Attaqué par la critique de l'époque,
Zola se sent obligé d'expliquer son oeuvre, prouvant qu'il ne voulait pas faire un roman pornographique mais une analyse de cas psychiatrique. Il s'en excuse d'ailleurs auprès des lecteurs qui ont compris.
A cette fin, il écrit lui-même la préface de son livre : c'est dans un but scientifique qu'il a créé ses personnages, étudiant les troubles entraînés par l'union d'une "nature sanguine" comme celle de Laurent à une "nature nerveuse", celle de Thérèse.
Les critiques ont finalement admis que
Zola entre dans le mouvement Naturaliste et n'est pas le pervers qu'ils avaient imaginé.

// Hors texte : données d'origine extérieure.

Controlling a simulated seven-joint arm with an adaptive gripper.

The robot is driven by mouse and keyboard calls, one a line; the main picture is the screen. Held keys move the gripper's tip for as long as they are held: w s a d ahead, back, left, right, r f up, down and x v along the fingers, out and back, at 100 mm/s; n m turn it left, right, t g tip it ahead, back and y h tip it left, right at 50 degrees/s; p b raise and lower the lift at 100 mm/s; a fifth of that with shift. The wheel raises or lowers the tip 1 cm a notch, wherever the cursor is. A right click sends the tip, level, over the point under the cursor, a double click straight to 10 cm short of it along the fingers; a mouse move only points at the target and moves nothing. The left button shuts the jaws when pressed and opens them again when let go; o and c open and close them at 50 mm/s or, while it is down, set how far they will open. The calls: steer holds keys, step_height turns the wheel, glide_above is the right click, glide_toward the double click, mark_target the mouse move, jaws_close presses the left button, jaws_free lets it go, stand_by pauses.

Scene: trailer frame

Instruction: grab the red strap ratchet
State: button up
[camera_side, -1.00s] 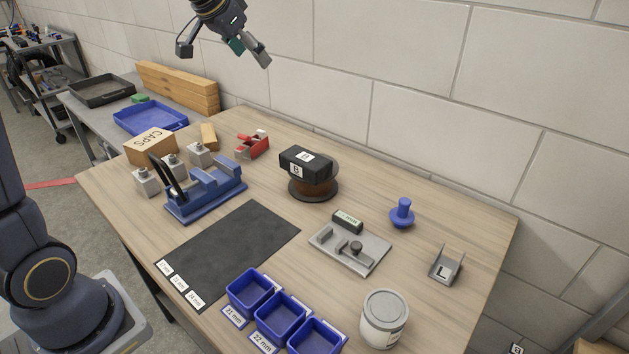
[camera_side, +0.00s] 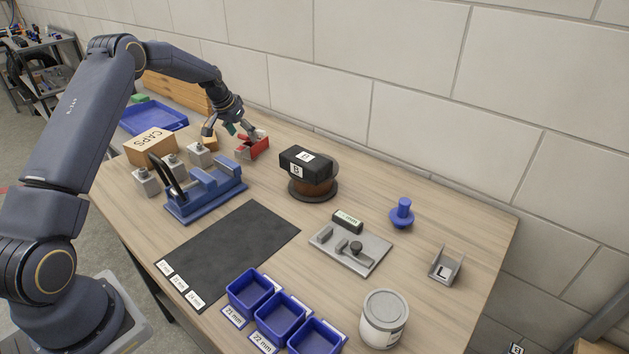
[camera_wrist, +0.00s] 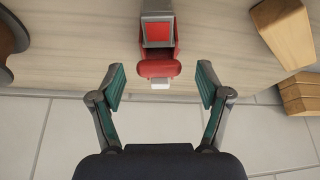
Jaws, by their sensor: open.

Dès la première page du livre,
Zola pose le décor, de façon cinématographique j'ai trouvé. le sens aigu du détail de l'auteur nous permet de bien visualiser ce passage du
Pont-Neuf. Les descriptions nous font entrer dans ce contexte sombre et froid, comme dans un tableau. On imagine que cet endroit glauque et humide, sale, d'une noirceur profonde va influencer la vie des habitants. C'est dans ce lieu sans lumière que se trouve la Mercerie au nom de
Thérèse Raquin.
Sa mère morte à sa naissance, Thérèse est confiée à l'âge de 2 ans par son père, militaire, à sa tante Madame Raquin. Elle vivra une enfance réprimée.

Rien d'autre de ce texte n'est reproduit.